Upon their confirmation of entry in the inaugural ABL season, the Slingers announced that they had secured contracts with Singaporean players Pathman Matialakan and Hong Wei Jian for the new season, as well as Filipino point guard Al Vergara.[4]

2009: Singapore Challenge Series[edit]

As part of their pre-season training for the ABL, the Slingers organized a second edition of the Singapore Challenge in September 2013, choosing to play four single-match games against PBA sides Coca-Cola Tigers, Ginebra Kings and San Miguel Beermen, as well as Smart Gilas Pilipinas, the national basketball team of the Philippines. The 2009 Singapore Challenge saw the Slingers come away with a 2-2 record, beating the Tigers and the Beermen while falling to Smart Gilas and Ginebra.[5]

2009 - Present: Competing in the ABL[edit]

Wong Wei Long (in white) attempts a lay-up.
The Merlion Mascot of the Singapore Slingers

The opening night of the Slingers' ABL campaign saw them beat the Brunei Barracudas 87-69 on 18 Oct 2009. Homegrown talent Wong Wei Long scored a season high of 14 points in that game, sinking 4 three-pointers.
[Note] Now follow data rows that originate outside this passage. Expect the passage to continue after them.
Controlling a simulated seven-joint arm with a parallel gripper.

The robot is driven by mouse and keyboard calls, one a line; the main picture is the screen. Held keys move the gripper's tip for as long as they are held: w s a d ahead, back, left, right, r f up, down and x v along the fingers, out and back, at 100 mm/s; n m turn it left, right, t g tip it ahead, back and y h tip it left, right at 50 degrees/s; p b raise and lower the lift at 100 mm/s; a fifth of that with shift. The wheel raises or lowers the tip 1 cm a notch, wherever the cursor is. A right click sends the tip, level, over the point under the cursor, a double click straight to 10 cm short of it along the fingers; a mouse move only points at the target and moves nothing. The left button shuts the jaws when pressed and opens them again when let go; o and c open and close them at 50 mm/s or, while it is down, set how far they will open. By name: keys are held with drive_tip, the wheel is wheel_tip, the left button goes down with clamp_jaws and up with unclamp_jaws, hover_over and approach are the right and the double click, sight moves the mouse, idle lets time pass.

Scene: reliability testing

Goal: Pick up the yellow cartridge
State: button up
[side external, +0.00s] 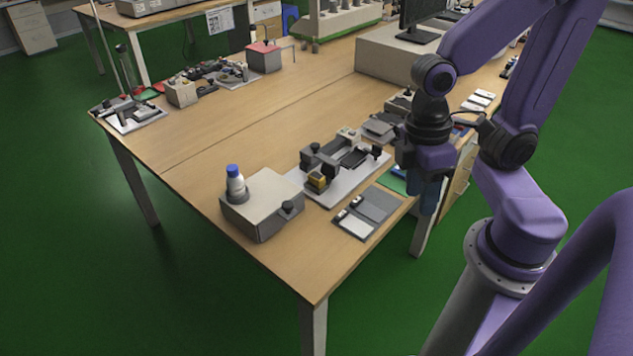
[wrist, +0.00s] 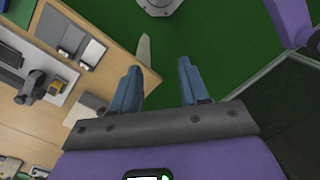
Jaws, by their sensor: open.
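The yellow cartridge (side external: 318,181) is a small yellow block seated in a dark holder on a light-grey base plate (side external: 338,188), near the table's front part in the side external view.
A monitor (side external: 420,20) stands at the back. The left middle of the table (side external: 235,135) is clear.

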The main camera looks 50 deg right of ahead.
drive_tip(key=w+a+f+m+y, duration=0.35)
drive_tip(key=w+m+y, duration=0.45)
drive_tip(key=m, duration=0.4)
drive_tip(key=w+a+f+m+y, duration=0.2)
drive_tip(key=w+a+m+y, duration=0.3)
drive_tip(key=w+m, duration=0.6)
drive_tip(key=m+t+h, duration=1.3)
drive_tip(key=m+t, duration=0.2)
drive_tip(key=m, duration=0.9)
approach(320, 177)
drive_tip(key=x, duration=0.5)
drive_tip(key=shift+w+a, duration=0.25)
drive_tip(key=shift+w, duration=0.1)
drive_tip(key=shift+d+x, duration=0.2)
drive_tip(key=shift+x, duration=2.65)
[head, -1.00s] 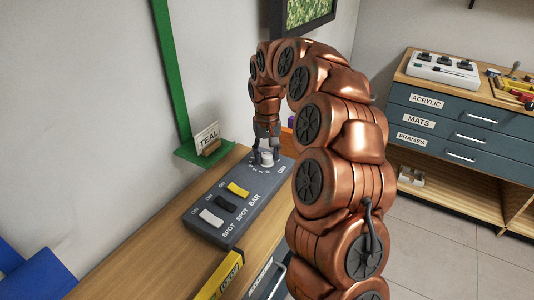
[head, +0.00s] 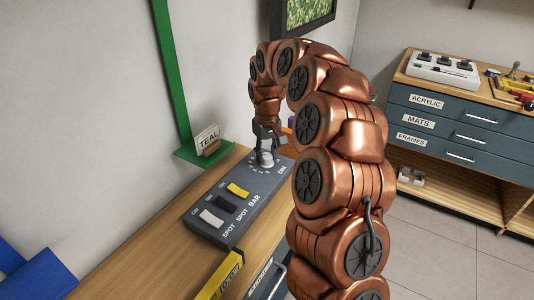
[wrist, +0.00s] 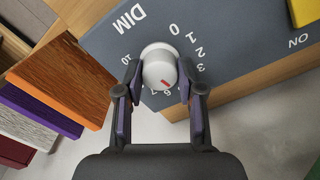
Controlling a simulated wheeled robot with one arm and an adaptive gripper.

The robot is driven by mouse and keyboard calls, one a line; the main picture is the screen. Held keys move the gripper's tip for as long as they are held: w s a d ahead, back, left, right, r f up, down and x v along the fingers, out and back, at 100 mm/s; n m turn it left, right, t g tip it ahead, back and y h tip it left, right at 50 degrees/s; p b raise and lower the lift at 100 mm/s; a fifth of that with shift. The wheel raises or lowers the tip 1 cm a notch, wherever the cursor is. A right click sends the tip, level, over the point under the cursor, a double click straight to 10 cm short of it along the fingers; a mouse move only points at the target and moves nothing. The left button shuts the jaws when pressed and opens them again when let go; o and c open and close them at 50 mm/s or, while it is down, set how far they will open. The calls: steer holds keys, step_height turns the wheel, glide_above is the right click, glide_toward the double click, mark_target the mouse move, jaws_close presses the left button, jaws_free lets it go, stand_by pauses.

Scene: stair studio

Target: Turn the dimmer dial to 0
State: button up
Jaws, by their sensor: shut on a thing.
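The dimmer dial (head: 266,159) is a pale round knob at the far end of a grey control panel (head: 255,205), by the printed word DIM. In the wrist view the dial (wrist: 159,70) sits between the two fingers of my gripper (wrist: 160,78), one on each side, and the gripper is shut on it. In the head view my gripper (head: 266,149) reaches down over the dial. The dial's red mark (wrist: 164,85) points to the lower part of the scale in the wrist view, near the 6. The 0 is at the dial's upper right there. Some scale numbers are hidden.
The panel also carries a white rocker (head: 211,218), a black rocker (head: 226,203) and a yellow rocker (head: 238,189). It lies on a wooden bench (head: 130,262). Coloured sample boards (wrist: 62,82) are beside the panel.

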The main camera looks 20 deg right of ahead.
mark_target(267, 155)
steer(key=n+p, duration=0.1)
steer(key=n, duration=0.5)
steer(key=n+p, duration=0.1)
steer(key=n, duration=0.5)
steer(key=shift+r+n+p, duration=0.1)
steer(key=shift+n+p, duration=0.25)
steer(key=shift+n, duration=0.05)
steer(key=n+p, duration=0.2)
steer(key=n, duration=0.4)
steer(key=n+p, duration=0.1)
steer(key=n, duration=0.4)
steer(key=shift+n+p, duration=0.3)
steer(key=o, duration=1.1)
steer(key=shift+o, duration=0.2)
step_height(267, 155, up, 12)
Pathman Matialakan, the first Asian and Singaporean to ever play in the NBL when the Slingers were still competing in Australia, became the first local Slinger to score in the ABL with a layup. Kyle Jeffers also collected a record 20 rebounds in the same game while Hong Wei Jian wowed the crowd with two dunks in the 4th quarter.[6]

The Slingers did well in the first season of the ABL, finishing in 2nd place with a 15-10 record behind the Philippine Patriots. The team also managed to reach the semi-finals of the 2010 ABL Playoffs but were beaten 2-1 by Satria Muda BritAma.

After the 2009–10 ABL Season concluded, coach Frank Arsego announced that he would be departing the club after spending two years in Singapore.[7] Singaporean Neo Beng Siang, who was assistant coach to Arsego during the 2009–10 ABL Season, was chosen to take charge of the team from the 2010–11 ABL Season onwards.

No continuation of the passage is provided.